## Short problem
Will you output the lines between the ones holding "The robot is" and "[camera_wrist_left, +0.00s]", inclusive, exactly as they stand, and only those lines, with the pictures left out?

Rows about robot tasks

################

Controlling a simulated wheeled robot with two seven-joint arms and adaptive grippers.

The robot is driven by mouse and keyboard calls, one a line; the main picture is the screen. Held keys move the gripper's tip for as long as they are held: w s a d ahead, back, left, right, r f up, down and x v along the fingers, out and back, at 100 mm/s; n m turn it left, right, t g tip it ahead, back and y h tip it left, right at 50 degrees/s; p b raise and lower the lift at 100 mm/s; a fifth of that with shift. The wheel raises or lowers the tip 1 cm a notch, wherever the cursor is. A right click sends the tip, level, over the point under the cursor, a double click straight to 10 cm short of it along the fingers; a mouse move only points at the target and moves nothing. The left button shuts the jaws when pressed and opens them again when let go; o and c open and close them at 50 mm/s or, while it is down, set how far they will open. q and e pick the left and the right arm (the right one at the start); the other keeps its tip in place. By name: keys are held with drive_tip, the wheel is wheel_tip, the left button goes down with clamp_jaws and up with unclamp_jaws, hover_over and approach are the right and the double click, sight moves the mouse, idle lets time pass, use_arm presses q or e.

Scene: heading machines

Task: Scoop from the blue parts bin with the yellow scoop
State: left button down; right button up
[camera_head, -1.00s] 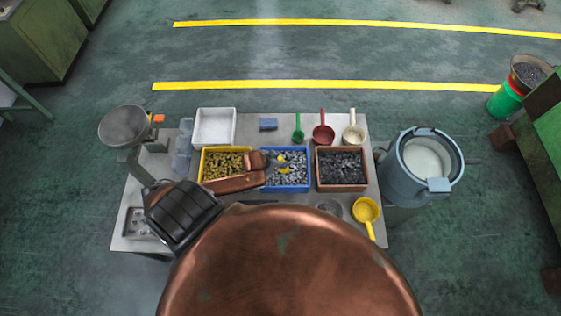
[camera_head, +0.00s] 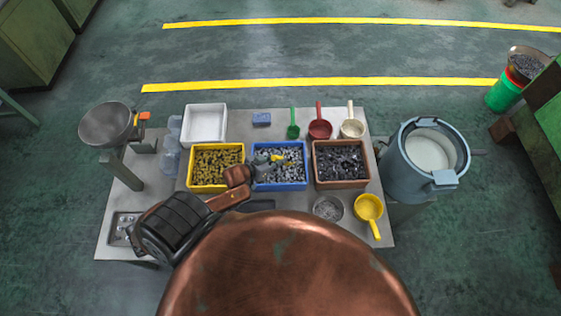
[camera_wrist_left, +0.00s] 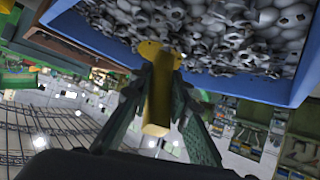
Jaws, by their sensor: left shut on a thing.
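The blue parts bin (camera_head: 279,187) stands on the table between the yellow and brown bins, filled with small grey metal parts. My left gripper (camera_head: 268,160) reaches in from the left over the bin's left half. It is shut on the handle of a yellow scoop (camera_head: 282,160). In the left wrist view the scoop's yellow handle (camera_wrist_left: 158,103) lies between the two fingers (camera_wrist_left: 160,95), and its head points toward the blue bin's wall (camera_wrist_left: 225,80) and the grey parts. I cannot tell whether the scoop touches the parts or carries any. My right gripper is not in view.
A yellow bin (camera_head: 215,188) and a brown bin (camera_head: 342,184) flank the blue one. Green (camera_head: 293,131), red (camera_head: 320,129) and cream (camera_head: 352,129) scoops lie behind. Another yellow scoop (camera_head: 368,208) and a metal bowl (camera_head: 328,208) sit front right. A weighing pan (camera_head: 106,125) stands left.

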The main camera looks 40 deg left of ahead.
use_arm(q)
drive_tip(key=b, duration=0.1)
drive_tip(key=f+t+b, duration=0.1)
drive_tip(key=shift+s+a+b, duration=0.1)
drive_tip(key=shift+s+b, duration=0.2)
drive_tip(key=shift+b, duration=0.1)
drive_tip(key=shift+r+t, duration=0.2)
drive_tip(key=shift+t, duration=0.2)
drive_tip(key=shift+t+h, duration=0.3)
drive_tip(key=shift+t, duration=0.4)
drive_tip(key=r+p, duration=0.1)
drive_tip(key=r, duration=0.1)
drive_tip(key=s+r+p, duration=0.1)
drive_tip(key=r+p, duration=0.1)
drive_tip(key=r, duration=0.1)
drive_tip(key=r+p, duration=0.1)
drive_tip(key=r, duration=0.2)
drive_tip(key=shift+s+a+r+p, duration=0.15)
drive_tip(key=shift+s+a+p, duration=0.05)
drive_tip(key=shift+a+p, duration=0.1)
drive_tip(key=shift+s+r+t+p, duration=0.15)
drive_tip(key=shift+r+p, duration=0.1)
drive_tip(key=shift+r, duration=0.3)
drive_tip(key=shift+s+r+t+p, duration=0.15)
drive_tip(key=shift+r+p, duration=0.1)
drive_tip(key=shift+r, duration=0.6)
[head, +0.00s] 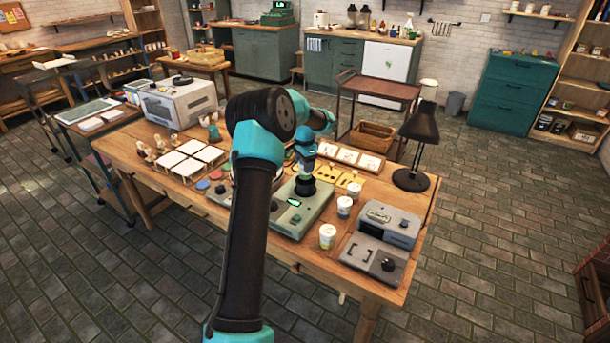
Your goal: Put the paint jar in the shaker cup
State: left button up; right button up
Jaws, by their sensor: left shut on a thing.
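My left arm comes in from the bottom and reaches over the table. My left gripper (305,168) is small in view and points down, right above the black shaker cup (305,187). The cup sits on a grey-green shaker machine (298,212) with a small lit display. The gripper is shut on a thing, apparently the paint jar, which is mostly hidden by the fingers and the cup. I cannot tell how far the jar is inside the cup. My right gripper is not in view.
Several white jars with labels, one of them in front (327,236), stand right of the shaker. A grey machine (390,225) and a black lamp (420,150) stand at the table's right. White tiles (190,158) and a white oven-like box (180,102) are at the left.

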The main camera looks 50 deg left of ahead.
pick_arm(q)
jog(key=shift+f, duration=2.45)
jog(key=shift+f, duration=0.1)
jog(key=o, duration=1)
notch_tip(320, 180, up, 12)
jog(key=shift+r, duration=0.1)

################

## Result of the exercise
The robot is driven by mouse and keyboard calls, one a line; the main picture is the screen. Held keys move the gripper's tip for as long as they are held: w s a d ahead, back, left, right, r f up, down and x v along the fingers, out and back, at 100 mm/s; n m turn it left, right, t g tip it ahead, back and y h tip it left, right at 50 degrees/s; p b raise and lower the lift at 100 mm/s; a fifth of that with shift. The wheel raises or lowers the tip 1 cm a notch, wherever the cursor is. A right click sends the tip, level, over the point under the cursor, a double click straight to 10 cm short of it along the fingers; a mouse move only points at the target and moves nothing. The left button shuts the jaws when pressed and opens them again when let go; o and c open and close them at 50 mm/s or, while it is down, set how far they will open. q and e pick the left and the right arm (the right one at the start); the other keeps its tip in place. By name: keys are held with drive_tip, the wheel is wheel_tip, the left button goes down with clamp_jaws and up with unclamp_jaws, hover_over and approach are the right and the double click, sight moves the mouse, idle lets time pass, use_arm presses q or e.

Scene: heading machines

Task: Scoop from the blue parts bin with the yellow scoop
State: left button down; right button up
[camera_head, -1.00s] 
[camera_head, +0.00s] 
[camera_wrist_left, +0.00s] 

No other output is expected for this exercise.